Stored records
:::::

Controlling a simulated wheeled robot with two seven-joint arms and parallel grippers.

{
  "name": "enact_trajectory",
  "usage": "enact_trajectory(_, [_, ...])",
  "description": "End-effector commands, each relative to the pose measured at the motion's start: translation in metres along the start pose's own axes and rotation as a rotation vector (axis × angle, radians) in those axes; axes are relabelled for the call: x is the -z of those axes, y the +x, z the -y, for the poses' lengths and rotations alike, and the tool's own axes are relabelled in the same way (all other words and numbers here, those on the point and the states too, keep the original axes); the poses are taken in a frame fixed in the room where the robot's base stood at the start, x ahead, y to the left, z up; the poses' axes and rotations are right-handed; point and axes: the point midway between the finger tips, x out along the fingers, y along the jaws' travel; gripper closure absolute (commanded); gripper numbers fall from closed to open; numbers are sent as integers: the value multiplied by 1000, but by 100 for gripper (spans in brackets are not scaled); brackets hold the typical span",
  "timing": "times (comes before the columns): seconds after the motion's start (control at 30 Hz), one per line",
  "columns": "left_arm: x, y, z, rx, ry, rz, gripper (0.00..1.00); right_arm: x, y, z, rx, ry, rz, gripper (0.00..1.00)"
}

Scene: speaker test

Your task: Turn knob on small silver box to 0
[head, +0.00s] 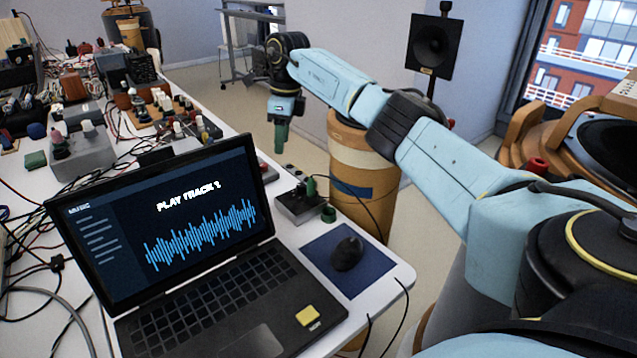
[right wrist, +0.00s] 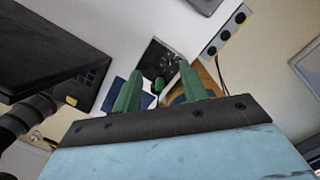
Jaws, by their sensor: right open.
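The small silver box (head: 297,207) sits near the table's right edge, beside the laptop. The number the knob points to is too small to read. My right gripper (head: 281,138) has green fingers and hangs above and beyond the box, apart from it. In the right wrist view my right gripper (right wrist: 160,72) is open and empty, with the box (right wrist: 157,52) seen between and beyond its fingertips. My left gripper is not in view.
A mouse (head: 347,254) lies on a blue pad (head: 330,270) in front. Cables and several devices crowd the table's left. An orange-brown barrel (head: 352,150) stands beside the table, below my right arm.

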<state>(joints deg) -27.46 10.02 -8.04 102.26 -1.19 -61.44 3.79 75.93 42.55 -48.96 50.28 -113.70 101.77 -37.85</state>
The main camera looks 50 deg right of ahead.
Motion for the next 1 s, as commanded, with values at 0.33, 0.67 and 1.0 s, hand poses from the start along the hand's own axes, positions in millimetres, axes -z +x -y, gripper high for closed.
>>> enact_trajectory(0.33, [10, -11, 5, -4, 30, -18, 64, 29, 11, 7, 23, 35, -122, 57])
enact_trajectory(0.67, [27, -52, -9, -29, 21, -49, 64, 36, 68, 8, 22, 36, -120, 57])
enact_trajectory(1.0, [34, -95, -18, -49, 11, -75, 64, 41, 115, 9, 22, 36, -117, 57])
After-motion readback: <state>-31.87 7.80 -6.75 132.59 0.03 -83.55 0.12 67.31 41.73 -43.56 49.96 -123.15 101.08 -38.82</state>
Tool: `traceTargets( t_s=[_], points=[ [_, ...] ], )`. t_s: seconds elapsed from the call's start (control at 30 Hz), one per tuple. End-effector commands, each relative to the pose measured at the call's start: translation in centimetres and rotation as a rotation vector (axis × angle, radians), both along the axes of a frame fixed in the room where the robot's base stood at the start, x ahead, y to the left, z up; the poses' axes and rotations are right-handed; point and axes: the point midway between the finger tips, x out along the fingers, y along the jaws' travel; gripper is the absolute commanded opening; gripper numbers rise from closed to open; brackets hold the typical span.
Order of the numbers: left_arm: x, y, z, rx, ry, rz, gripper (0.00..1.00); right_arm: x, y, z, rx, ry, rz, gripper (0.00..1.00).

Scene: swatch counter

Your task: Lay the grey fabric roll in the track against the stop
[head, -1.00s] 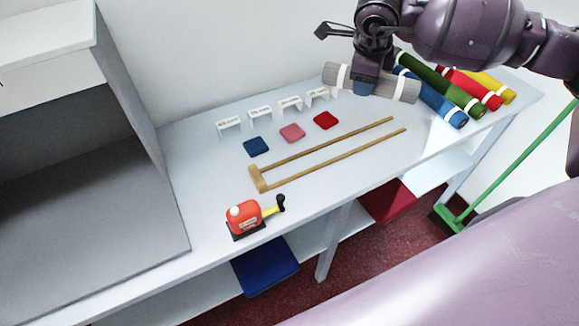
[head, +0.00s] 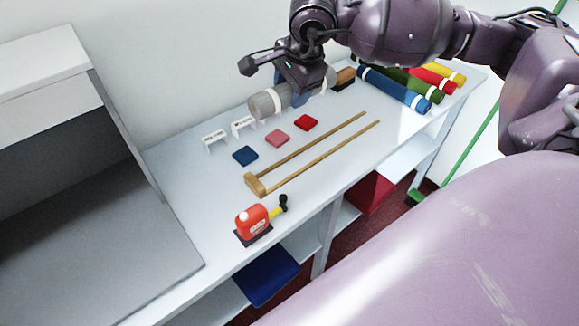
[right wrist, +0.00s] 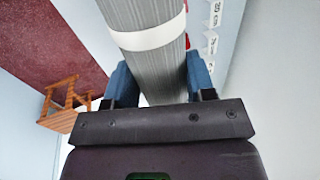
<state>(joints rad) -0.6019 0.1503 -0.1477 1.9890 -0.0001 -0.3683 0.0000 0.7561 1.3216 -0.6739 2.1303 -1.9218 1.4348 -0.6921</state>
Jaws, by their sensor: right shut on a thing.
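The grey fabric roll (head: 264,103) with white bands is held in my right gripper (head: 302,92), above the back of the counter near the wall. In the right wrist view the roll (right wrist: 150,62) lies between the two blue fingers, running away from the palm. The track is two thin wooden rails (head: 325,153) on the counter, joined at the left end by a wooden stop block (head: 256,184). The roll is apart from the track, behind it. The track is empty. My left gripper is not in view.
White cards (head: 214,139) stand behind the blue (head: 245,155), pink (head: 277,138) and red (head: 306,122) swatches. Blue (head: 395,90), green, red and yellow rolls and a brush (head: 345,79) lie at the right.

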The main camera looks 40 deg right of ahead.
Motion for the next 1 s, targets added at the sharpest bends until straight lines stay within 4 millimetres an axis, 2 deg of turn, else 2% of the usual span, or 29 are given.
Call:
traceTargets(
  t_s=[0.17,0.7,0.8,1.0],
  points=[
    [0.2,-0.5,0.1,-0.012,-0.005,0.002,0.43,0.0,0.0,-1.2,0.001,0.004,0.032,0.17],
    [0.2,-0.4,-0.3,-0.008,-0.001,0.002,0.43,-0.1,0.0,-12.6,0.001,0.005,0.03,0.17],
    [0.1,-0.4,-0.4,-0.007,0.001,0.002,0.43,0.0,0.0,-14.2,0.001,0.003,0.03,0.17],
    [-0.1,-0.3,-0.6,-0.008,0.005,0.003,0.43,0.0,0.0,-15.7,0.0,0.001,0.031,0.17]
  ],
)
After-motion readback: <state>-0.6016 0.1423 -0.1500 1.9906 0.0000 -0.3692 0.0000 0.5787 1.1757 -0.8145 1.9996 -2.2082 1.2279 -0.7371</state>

:::::

-- Objective --
For each line in the data above that contains the string "looks", extract the line.

-- Answer for this exercise --
The main camera looks 50 deg right of ahead.
The main camera looks 40 deg right of ahead.

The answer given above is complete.